* _Required work_
Please give the listing again, word for word, with nothing left out.

[start]

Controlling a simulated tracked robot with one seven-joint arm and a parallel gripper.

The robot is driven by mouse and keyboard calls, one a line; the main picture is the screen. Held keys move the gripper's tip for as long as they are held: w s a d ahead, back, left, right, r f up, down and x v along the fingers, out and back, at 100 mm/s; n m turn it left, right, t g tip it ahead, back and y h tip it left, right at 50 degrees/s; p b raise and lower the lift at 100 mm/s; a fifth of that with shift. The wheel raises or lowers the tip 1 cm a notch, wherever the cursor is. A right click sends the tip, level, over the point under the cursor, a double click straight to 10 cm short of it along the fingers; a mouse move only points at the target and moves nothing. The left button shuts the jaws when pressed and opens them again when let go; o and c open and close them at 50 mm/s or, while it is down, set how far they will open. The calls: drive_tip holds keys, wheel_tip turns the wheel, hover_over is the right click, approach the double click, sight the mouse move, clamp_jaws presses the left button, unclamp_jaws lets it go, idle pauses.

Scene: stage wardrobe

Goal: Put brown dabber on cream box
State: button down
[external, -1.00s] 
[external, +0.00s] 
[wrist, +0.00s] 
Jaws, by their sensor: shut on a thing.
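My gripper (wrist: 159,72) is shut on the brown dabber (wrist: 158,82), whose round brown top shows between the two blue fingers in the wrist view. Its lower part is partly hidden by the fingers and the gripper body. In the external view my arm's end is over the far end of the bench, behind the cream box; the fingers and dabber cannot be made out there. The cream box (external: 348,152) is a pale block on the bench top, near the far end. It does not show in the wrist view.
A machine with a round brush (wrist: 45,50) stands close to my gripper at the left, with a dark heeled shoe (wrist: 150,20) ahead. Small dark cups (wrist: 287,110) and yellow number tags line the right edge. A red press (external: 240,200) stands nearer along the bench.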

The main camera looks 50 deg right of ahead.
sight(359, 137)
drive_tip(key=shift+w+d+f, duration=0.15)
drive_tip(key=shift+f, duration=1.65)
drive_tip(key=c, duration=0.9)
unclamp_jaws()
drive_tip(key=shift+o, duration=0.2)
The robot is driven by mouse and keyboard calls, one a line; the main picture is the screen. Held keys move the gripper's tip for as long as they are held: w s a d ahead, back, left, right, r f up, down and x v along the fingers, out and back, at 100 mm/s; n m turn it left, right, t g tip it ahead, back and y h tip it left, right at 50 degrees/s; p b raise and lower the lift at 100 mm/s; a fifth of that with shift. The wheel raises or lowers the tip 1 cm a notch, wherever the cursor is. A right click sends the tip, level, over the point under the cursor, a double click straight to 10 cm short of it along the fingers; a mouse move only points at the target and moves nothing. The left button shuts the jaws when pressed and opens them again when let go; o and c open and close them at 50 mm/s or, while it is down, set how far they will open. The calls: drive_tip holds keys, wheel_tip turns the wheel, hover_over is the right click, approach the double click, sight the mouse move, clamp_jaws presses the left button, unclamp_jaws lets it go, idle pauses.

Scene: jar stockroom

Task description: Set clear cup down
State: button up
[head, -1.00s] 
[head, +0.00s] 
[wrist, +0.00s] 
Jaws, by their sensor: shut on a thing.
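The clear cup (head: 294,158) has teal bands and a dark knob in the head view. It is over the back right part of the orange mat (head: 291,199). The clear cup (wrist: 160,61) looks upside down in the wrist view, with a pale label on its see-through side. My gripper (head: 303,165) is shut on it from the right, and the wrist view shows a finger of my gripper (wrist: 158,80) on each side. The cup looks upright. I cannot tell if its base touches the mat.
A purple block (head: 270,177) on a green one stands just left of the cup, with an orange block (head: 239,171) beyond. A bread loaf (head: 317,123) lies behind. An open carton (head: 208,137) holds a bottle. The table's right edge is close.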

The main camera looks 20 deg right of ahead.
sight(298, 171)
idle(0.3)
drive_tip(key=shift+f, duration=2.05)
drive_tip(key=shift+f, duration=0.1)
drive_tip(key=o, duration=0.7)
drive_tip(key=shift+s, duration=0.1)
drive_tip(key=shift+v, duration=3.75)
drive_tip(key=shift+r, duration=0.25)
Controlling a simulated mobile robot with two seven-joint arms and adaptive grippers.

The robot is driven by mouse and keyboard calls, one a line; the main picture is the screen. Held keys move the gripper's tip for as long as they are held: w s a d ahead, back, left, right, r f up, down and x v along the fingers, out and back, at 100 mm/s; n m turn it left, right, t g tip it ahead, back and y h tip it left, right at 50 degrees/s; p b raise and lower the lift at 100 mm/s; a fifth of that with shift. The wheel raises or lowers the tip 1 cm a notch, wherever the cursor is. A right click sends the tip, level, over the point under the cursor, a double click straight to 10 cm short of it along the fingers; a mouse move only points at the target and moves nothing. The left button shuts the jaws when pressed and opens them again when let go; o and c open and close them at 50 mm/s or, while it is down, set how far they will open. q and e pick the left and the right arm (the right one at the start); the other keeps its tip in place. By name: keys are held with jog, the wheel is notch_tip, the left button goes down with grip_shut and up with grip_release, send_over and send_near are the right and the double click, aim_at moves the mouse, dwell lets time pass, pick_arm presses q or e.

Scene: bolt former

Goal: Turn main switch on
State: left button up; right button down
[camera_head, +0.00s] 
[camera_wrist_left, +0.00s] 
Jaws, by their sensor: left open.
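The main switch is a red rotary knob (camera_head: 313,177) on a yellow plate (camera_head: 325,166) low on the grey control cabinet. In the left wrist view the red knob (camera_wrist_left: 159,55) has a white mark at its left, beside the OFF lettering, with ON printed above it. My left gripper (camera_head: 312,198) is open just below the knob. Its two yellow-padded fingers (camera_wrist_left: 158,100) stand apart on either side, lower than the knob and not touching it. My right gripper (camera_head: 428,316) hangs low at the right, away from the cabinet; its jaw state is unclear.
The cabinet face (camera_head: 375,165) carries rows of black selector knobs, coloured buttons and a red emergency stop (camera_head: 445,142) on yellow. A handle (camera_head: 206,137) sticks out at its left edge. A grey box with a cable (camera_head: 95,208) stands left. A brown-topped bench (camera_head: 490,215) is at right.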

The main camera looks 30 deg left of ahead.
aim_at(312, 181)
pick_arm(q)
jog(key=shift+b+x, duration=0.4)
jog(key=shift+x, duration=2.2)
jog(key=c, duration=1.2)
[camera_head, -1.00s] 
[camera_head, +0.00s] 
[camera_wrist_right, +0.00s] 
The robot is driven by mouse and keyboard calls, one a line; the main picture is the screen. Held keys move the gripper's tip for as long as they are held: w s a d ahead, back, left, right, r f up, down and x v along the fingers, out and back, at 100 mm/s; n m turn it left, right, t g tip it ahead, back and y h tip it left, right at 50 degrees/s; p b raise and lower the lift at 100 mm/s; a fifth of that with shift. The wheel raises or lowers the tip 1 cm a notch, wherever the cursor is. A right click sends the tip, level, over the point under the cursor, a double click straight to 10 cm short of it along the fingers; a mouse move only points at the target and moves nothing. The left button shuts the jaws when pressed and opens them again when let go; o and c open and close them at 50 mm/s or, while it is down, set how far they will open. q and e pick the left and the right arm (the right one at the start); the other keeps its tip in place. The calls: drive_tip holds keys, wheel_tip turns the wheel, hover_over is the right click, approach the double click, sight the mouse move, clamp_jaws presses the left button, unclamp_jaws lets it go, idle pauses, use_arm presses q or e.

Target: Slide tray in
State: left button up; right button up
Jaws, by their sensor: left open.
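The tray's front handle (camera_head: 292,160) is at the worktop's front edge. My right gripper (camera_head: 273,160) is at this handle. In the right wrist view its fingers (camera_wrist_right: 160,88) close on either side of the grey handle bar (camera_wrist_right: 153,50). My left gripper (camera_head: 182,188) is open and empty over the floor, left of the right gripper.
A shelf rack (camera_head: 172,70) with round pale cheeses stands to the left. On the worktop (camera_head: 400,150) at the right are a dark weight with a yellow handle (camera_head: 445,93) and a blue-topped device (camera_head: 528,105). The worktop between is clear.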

[end]

* _Answer to this exercise_
Controlling a simulated tracked robot with one seven-joint arm and a parallel gripper.

The robot is driven by mouse and keyboard calls, one a line; the main picture is the screen. Held keys move the gripper's tip for as long as they are held: w s a d ahead, back, left, right, r f up, down and x v along the fingers, out and back, at 100 mm/s; n m turn it left, right, t g tip it ahead, back and y h tip it left, right at 50 degrees/s; p b raise and lower the lift at 100 mm/s; a fifth of that with shift. The wheel raises or lowers the tip 1 cm a notch, wherever the cursor is. A right click sends the tip, level, over the point under the cursor, a double click straight to 10 cm short of it along the fingers; a mouse move only points at the target and moves nothing. The left button shuts the jaws when pressed and opens them again when let go; o and c open and close them at 50 mm/s or, while it is down, set how far they will open. The calls: drive_tip holds keys, wheel_tip turns the wheel, hover_over is the right click, approach the double click, sight the mouse move, clamp_jaws presses the left button, unclamp_jaws lets it go, idle pauses.

Scene: stage wardrobe

Goal: Put brown dabber on cream box
State: button down
[external, -1.00s] 
[external, +0.00s] 
[wrist, +0.00s] 
Jaws, by their sensor: shut on a thing.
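My gripper (wrist: 159,72) is shut on the brown dabber (wrist: 158,82), whose round brown top shows between the two blue fingers in the wrist view. Its lower part is partly hidden by the fingers and the gripper body. In the external view my arm's end is over the far end of the bench, behind the cream box; the fingers and dabber cannot be made out there. The cream box (external: 348,152) is a pale block on the bench top, near the far end. It does not show in the wrist view.
A machine with a round brush (wrist: 45,50) stands close to my gripper at the left, with a dark heeled shoe (wrist: 150,20) ahead. Small dark cups (wrist: 287,110) and yellow number tags line the right edge. A red press (external: 240,200) stands nearer along the bench.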

The main camera looks 50 deg right of ahead.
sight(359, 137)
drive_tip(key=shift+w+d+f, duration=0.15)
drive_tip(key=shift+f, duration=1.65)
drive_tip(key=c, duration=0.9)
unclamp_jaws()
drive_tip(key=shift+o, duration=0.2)
The robot is driven by mouse and keyboard calls, one a line; the main picture is the screen. Held keys move the gripper's tip for as long as they are held: w s a d ahead, back, left, right, r f up, down and x v along the fingers, out and back, at 100 mm/s; n m turn it left, right, t g tip it ahead, back and y h tip it left, right at 50 degrees/s; p b raise and lower the lift at 100 mm/s; a fifth of that with shift. The wheel raises or lowers the tip 1 cm a notch, wherever the cursor is. A right click sends the tip, level, over the point under the cursor, a double click straight to 10 cm short of it along the fingers; a mouse move only points at the target and moves nothing. The left button shuts the jaws when pressed and opens them again when let go; o and c open and close them at 50 mm/s or, while it is down, set how far they will open. The calls: drive_tip holds keys, wheel_tip turns the wheel, hover_over is the right click, approach the double click, sight the mouse move, clamp_jaws presses the left button, unclamp_jaws lets it go, idle pauses.

Scene: jar stockroom

Task description: Set clear cup down
State: button up
[head, -1.00s] 
[head, +0.00s] 
[wrist, +0.00s] 
Jaws, by their sensor: shut on a thing.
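The clear cup (head: 294,158) has teal bands and a dark knob in the head view. It is over the back right part of the orange mat (head: 291,199). The clear cup (wrist: 160,61) looks upside down in the wrist view, with a pale label on its see-through side. My gripper (head: 303,165) is shut on it from the right, and the wrist view shows a finger of my gripper (wrist: 158,80) on each side. The cup looks upright. I cannot tell if its base touches the mat.
A purple block (head: 270,177) on a green one stands just left of the cup, with an orange block (head: 239,171) beyond. A bread loaf (head: 317,123) lies behind. An open carton (head: 208,137) holds a bottle. The table's right edge is close.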

The main camera looks 20 deg right of ahead.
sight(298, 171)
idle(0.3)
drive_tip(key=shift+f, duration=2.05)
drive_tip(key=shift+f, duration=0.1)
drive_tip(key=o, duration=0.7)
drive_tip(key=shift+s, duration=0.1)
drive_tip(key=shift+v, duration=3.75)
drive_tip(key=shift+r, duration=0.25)
Controlling a simulated mobile robot with two seven-joint arms and adaptive grippers.

The robot is driven by mouse and keyboard calls, one a line; the main picture is the screen. Held keys move the gripper's tip for as long as they are held: w s a d ahead, back, left, right, r f up, down and x v along the fingers, out and back, at 100 mm/s; n m turn it left, right, t g tip it ahead, back and y h tip it left, right at 50 degrees/s; p b raise and lower the lift at 100 mm/s; a fifth of that with shift. The wheel raises or lowers the tip 1 cm a notch, wherever the cursor is. A right click sends the tip, level, over the point under the cursor, a double click straight to 10 cm short of it along the fingers; a mouse move only points at the target and moves nothing. The left button shuts the jaws when pressed and opens them again when let go; o and c open and close them at 50 mm/s or, while it is down, set how far they will open. q and e pick the left and the right arm (the right one at the start); the other keeps its tip in place. By name: keys are held with jog, the wheel is notch_tip, the left button goes down with grip_shut and up with grip_release, send_over and send_near are the right and the double click, aim_at moves the mouse, dwell lets time pass, pick_arm presses q or e.

Scene: bolt former

Goal: Turn main switch on
State: left button up; right button down
[camera_head, +0.00s] 
[camera_wrist_left, +0.00s] 
Jaws, by their sensor: left open.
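The main switch is a red rotary knob (camera_head: 313,177) on a yellow plate (camera_head: 325,166) low on the grey control cabinet. In the left wrist view the red knob (camera_wrist_left: 159,55) has a white mark at its left, beside the OFF lettering, with ON printed above it. My left gripper (camera_head: 312,198) is open just below the knob. Its two yellow-padded fingers (camera_wrist_left: 158,100) stand apart on either side, lower than the knob and not touching it. My right gripper (camera_head: 428,316) hangs low at the right, away from the cabinet; its jaw state is unclear.
The cabinet face (camera_head: 375,165) carries rows of black selector knobs, coloured buttons and a red emergency stop (camera_head: 445,142) on yellow. A handle (camera_head: 206,137) sticks out at its left edge. A grey box with a cable (camera_head: 95,208) stands left. A brown-topped bench (camera_head: 490,215) is at right.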

The main camera looks 30 deg left of ahead.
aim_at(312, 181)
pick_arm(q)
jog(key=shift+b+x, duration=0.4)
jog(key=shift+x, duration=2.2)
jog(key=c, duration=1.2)
[camera_head, -1.00s] 
[camera_head, +0.00s] 
[camera_wrist_right, +0.00s] 
The robot is driven by mouse and keyboard calls, one a line; the main picture is the screen. Held keys move the gripper's tip for as long as they are held: w s a d ahead, back, left, right, r f up, down and x v along the fingers, out and back, at 100 mm/s; n m turn it left, right, t g tip it ahead, back and y h tip it left, right at 50 degrees/s; p b raise and lower the lift at 100 mm/s; a fifth of that with shift. The wheel raises or lowers the tip 1 cm a notch, wherever the cursor is. A right click sends the tip, level, over the point under the cursor, a double click straight to 10 cm short of it along the fingers; a mouse move only points at the target and moves nothing. The left button shuts the jaws when pressed and opens them again when let go; o and c open and close them at 50 mm/s or, while it is down, set how far they will open. q and e pick the left and the right arm (the right one at the start); the other keeps its tip in place. The calls: drive_tip holds keys, wheel_tip turns the wheel, hover_over is the right click, approach the double click, sight the mouse move, clamp_jaws presses the left button, unclamp_jaws lets it go, idle pauses, use_arm presses q or e.

Target: Slide tray in
State: left button up; right button up
Jaws, by their sensor: left open.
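The tray's front handle (camera_head: 292,160) is at the worktop's front edge. My right gripper (camera_head: 273,160) is at this handle. In the right wrist view its fingers (camera_wrist_right: 160,88) close on either side of the grey handle bar (camera_wrist_right: 153,50). My left gripper (camera_head: 182,188) is open and empty over the floor, left of the right gripper.
A shelf rack (camera_head: 172,70) with round pale cheeses stands to the left. On the worktop (camera_head: 400,150) at the right are a dark weight with a yellow handle (camera_head: 445,93) and a blue-topped device (camera_head: 528,105). The worktop between is clear.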

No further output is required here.